Ce don de profondeur, qui est l’originalité propre de l’esprit de Pascal, apparaît à chaque page dans les Pensées, surtout dans celles qui se rapportent aux deux premières parties du plan précédemment expliqué. Dans la seconde, l’enquête universelle à laquelle il se livre sur la nature de l’homme lui fournit une belle matière. Il s’agit de montrer que l’homme est un composé de grandeur et de bassesse : la grandeur, ce sont les aspirations, le rêve, l’illusion ; la bassesse, c’est la réalité, et toutes les réalités, sentiments, croyances, institutions, coutumes, arts, toute la vie morale, politique et sociale de l’homme. Il faut voir avec quelle force d’observation et de logique Pascal réduit à la fantaisie, au préjugé, à l’habitude, toute l’œuvre de l’esprit humain, hors de lui et en lui-même. Toutes les remarques portent, et il n’y en a point qui ne donnent à penser longuement, quand il explique le mécanisme de l’amour-propre, ou qu’il montre l’imagination et les nerfs plus maîtres de nous que notre raison, quand il nous promène à travers le monde cherchant une morale fixe, des lois communes, quand il sonde l’institution sociale, le principe monarchique, pour ne trouver au fond, à l’origine, que la force, et qu’il autorise si superbement le respect traditionnel des lois, de la hiérarchie, de l’hérédité dynastique. Tout l’envers du monde et de l’homme apparaît, triste à voir.

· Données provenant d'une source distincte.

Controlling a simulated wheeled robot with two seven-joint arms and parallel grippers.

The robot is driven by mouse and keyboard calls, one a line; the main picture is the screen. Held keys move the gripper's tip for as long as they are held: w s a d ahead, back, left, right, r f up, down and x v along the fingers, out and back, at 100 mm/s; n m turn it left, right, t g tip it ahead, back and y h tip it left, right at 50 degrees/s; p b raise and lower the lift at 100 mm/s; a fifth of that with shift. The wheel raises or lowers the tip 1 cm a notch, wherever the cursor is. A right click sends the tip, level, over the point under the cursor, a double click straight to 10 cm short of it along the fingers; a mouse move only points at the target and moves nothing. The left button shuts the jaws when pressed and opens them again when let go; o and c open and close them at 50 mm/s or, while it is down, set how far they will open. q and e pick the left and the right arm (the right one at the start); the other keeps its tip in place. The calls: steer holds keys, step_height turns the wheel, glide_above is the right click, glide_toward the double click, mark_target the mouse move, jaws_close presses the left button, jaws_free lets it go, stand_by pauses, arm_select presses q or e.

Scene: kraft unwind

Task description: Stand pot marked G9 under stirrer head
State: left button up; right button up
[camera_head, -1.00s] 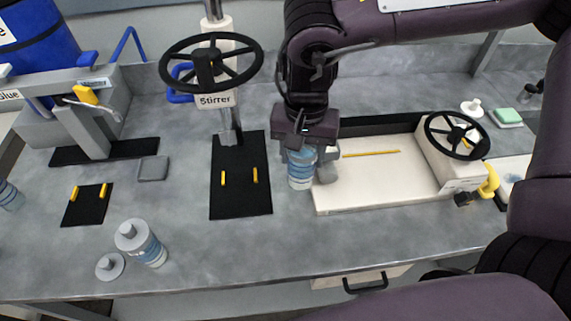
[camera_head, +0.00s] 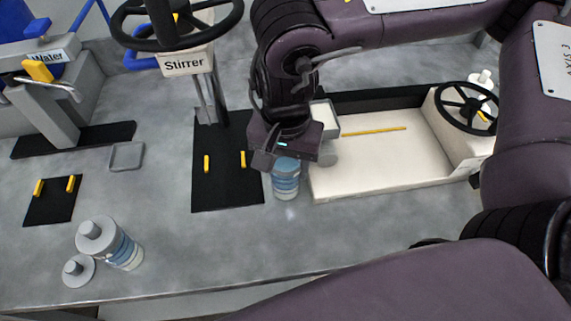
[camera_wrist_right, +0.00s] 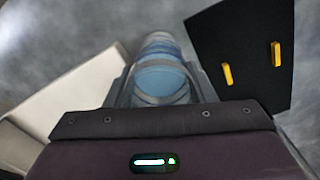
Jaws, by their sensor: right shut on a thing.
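My right gripper (camera_head: 287,162) is shut on a clear pot (camera_head: 286,182) with blue bands, held upright. In the right wrist view the pot (camera_wrist_right: 162,80) stands between the fingers (camera_wrist_right: 160,72). No mark on it can be read. It is beside the right edge of the black mat (camera_head: 228,190) below the stirrer (camera_head: 188,63), not over the mat. I cannot tell whether its base touches the bench. The stirrer has a black handwheel, a metal shaft and a "Stirrer" label. Two yellow pegs (camera_head: 206,163) stand on the mat. My left gripper is not in view.
A white tray unit (camera_head: 375,165) with a handwheel is close right of the pot. A grey-capped bottle (camera_head: 122,250) and a loose lid (camera_head: 78,270) stand front left. A smaller pegged mat (camera_head: 50,205) and the "Water" station (camera_head: 50,115) are further left. The bench (camera_head: 200,250) in front is clear.

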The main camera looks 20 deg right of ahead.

Où que son raisonnement le mène, il jette de triomphants coups de sonde : il ouvre à la pensée des voies fécondes, quand il définit l’éloquence ou le style, ou quand il jette quelques mots, obscurs et bizarres de prime abord, mais combien riches de sens, sur les caractères de la beauté. Je ne puis que renvoyer à toute cette partie des Pensées : il n’y a pas un mot qui ne soit à méditer.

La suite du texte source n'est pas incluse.